> [TASK TO CARRY OUT]: Using the material that follows, identify and copy each line with the string "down".

> [SUPPLIED DATA]:
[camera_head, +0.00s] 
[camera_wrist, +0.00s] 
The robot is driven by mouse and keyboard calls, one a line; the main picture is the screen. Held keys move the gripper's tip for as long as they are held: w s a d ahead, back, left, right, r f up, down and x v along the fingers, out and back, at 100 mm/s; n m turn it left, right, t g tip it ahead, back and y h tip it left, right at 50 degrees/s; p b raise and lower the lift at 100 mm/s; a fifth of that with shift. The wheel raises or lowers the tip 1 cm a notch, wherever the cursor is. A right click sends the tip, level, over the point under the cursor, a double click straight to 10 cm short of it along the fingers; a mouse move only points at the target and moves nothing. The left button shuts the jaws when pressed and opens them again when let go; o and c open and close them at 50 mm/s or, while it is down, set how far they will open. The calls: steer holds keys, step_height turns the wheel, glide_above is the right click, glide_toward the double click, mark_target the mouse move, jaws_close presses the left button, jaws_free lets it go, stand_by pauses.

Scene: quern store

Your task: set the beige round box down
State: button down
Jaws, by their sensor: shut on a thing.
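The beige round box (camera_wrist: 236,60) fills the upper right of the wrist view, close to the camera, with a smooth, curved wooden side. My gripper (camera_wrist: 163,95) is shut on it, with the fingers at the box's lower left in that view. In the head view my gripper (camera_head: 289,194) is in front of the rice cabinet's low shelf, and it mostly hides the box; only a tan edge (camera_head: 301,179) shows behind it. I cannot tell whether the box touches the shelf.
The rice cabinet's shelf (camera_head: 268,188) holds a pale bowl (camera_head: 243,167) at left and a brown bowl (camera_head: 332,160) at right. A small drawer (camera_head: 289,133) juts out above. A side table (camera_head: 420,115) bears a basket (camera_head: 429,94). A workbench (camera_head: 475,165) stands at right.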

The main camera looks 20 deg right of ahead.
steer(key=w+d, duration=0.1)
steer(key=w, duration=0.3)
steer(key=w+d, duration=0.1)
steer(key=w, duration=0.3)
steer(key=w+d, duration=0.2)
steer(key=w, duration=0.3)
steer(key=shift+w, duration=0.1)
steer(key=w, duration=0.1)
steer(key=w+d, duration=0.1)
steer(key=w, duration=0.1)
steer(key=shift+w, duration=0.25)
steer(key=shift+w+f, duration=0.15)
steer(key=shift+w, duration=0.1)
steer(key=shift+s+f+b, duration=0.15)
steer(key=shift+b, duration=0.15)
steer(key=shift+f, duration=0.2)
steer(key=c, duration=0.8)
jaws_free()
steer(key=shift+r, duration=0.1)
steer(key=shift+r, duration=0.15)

> [THE COMPLETED TASK]:
The robot is driven by mouse and keyboard calls, one a line; the main picture is the screen. Held keys move the gripper's tip for as long as they are held: w s a d ahead, back, left, right, r f up, down and x v along the fingers, out and back, at 100 mm/s; n m turn it left, right, t g tip it ahead, back and y h tip it left, right at 50 degrees/s; p b raise and lower the lift at 100 mm/s; a fifth of that with shift. The wheel raises or lowers the tip 1 cm a notch, wherever the cursor is. A right click sends the tip, level, over the point under the cursor, a double click straight to 10 cm short of it along the fingers; a mouse move only points at the target and moves nothing. The left button shuts the jaws when pressed and opens them again when let go; o and c open and close them at 50 mm/s or, while it is down, set how far they will open. The calls: steer holds keys, step_height turns the wheel, glide_above is the right click, glide_toward the double click, mark_target the mouse move, jaws_close presses the left button, jaws_free lets it go, stand_by pauses.
Your task: set the beige round box down
State: button down

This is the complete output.